▶ Request
Could you transcribe the material below exactly, without leaving out a single line?

▶ Recorded data
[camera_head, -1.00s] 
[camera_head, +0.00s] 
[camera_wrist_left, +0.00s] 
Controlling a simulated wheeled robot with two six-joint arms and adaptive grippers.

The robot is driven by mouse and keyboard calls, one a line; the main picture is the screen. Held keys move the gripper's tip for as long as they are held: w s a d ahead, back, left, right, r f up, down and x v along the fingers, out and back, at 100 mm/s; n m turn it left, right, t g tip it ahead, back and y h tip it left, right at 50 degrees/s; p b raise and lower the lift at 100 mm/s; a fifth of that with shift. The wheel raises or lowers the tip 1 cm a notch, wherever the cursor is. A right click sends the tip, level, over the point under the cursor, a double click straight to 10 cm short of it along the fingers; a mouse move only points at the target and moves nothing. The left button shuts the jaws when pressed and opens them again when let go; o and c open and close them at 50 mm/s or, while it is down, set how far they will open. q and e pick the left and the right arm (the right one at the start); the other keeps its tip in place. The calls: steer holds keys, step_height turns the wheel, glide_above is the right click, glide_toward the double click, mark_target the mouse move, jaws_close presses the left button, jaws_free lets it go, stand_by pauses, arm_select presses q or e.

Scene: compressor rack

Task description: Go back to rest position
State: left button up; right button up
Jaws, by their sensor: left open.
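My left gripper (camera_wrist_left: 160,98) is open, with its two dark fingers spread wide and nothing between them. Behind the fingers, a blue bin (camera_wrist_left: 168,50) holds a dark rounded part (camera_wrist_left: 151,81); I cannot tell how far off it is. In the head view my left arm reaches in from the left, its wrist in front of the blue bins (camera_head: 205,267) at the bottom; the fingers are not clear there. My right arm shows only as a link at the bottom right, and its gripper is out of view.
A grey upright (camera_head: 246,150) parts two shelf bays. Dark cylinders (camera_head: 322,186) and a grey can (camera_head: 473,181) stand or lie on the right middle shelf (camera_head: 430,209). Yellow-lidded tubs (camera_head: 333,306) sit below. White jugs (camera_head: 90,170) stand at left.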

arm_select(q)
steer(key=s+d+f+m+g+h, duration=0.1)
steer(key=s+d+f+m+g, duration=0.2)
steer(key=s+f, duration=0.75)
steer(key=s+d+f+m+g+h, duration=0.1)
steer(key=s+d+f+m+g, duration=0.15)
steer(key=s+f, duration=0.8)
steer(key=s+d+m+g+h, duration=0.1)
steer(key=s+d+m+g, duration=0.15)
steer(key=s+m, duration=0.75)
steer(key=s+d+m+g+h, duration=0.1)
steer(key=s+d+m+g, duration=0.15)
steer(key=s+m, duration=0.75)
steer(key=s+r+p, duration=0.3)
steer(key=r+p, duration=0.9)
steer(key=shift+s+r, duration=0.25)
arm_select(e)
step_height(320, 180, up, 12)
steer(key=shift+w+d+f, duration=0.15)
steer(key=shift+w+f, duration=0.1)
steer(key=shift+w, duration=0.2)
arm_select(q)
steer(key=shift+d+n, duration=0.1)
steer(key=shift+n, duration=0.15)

▶ Full output
[camera_head, -1.00s] 
[camera_head, +0.00s] 
[camera_wrist_left, +0.00s] 
Controlling a simulated wheeled robot with two six-joint arms and adaptive grippers.

The robot is driven by mouse and keyboard calls, one a line; the main picture is the screen. Held keys move the gripper's tip for as long as they are held: w s a d ahead, back, left, right, r f up, down and x v along the fingers, out and back, at 100 mm/s; n m turn it left, right, t g tip it ahead, back and y h tip it left, right at 50 degrees/s; p b raise and lower the lift at 100 mm/s; a fifth of that with shift. The wheel raises or lowers the tip 1 cm a notch, wherever the cursor is. A right click sends the tip, level, over the point under the cursor, a double click straight to 10 cm short of it along the fingers; a mouse move only points at the target and moves nothing. The left button shuts the jaws when pressed and opens them again when let go; o and c open and close them at 50 mm/s or, while it is down, set how far they will open. q and e pick the left and the right arm (the right one at the start); the other keeps its tip in place. The calls: steer holds keys, step_height turns the wheel, glide_above is the right click, glide_toward the double click, mark_target the mouse move, jaws_close presses the left button, jaws_free lets it go, stand_by pauses, arm_select presses q or e.

Scene: compressor rack

Task description: Go back to rest position
State: left button up; right button up
Jaws, by their sensor: left open.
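My left gripper (camera_wrist_left: 160,98) is open, with its two dark fingers spread wide and nothing between them. Behind the fingers, a blue bin (camera_wrist_left: 168,50) holds a dark rounded part (camera_wrist_left: 151,81); I cannot tell how far off it is. In the head view my left arm reaches in from the left, its wrist in front of the blue bins (camera_head: 205,267) at the bottom; the fingers are not clear there. My right arm shows only as a link at the bottom right, and its gripper is out of view.
A grey upright (camera_head: 246,150) parts two shelf bays. Dark cylinders (camera_head: 322,186) and a grey can (camera_head: 473,181) stand or lie on the right middle shelf (camera_head: 430,209). Yellow-lidded tubs (camera_head: 333,306) sit below. White jugs (camera_head: 90,170) stand at left.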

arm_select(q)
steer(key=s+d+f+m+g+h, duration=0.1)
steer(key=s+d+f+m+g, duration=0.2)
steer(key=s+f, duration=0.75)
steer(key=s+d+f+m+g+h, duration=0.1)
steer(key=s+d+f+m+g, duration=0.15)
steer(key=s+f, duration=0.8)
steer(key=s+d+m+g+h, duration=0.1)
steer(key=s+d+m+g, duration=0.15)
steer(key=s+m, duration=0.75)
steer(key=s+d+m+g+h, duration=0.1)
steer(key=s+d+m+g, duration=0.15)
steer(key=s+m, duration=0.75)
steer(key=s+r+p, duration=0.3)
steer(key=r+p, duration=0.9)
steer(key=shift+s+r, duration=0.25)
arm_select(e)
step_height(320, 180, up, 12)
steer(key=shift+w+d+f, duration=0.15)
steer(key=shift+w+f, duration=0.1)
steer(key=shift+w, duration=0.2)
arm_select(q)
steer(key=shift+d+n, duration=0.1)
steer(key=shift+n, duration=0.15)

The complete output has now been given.